Pelo Dr. José Carlos Ramos (RA, Dez/2006, p. 17)
É possível inferir de citações bíblicas e do Espírito de Profecia a idéia de que o princípio dia/ano não deve ser aplicado depois de 1844? E como fica a interpretação de Apoc 8:1 de que “quase meia hora profética” equivale a sete dias? – M. T. F.
Calculamos as 2300 tardes e manhãs de Daniel 8:14 como 2300 anos mediante a aplicação do princípio dia-ano. Considerando que a purificação do santuário terrestre ocorria num único dia, não deveria o juízo investigativo, nesse caso, ter durado apenas um ano? Por que esse princípio deixa, agora, de ser aplicado?

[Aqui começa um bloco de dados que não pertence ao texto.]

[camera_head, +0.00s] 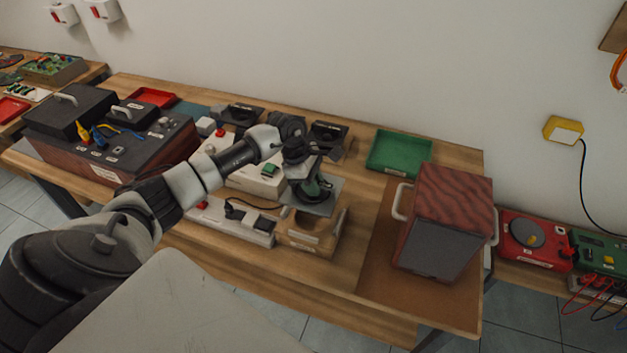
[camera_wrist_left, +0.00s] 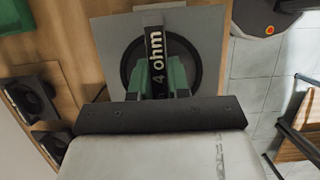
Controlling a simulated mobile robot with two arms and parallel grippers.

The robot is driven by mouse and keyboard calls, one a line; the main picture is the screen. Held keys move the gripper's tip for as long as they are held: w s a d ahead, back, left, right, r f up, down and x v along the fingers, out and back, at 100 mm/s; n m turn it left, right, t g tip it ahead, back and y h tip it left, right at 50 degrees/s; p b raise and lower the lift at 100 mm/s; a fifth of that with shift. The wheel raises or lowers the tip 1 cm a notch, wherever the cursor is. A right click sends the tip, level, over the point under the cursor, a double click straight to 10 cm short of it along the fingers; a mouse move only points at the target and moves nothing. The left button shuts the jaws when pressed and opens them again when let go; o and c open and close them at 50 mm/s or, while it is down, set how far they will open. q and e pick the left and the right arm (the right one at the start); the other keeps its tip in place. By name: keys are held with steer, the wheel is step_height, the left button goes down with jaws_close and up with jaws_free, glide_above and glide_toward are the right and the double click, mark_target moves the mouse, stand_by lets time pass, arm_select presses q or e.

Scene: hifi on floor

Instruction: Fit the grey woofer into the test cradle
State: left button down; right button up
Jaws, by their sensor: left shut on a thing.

O princípio dia/ano é aplicável exclusivamente a períodos de tempos proféticos apocalípticos que se estendem no máximo até 1844. Não po de ser aplicado de outra forma. É verdade que a purificação do antigo santuário terrestre ocorria num determinado dia do ano litúrgico de
Israel. Mas não tomava o dia todo, para que valesse um ano completo pelo aludido princípio. Mesmo que o tomasse, esse dia, a exemplo do que ocorria com outros dias de eventos religiosos, era apenas uma data de calendário e nada mais que isso; não perfazia um “período profético” menos ainda apocalíptico; portanto, o princípio dia/ano nada tem que ver com aqueles dias, e vice-versa.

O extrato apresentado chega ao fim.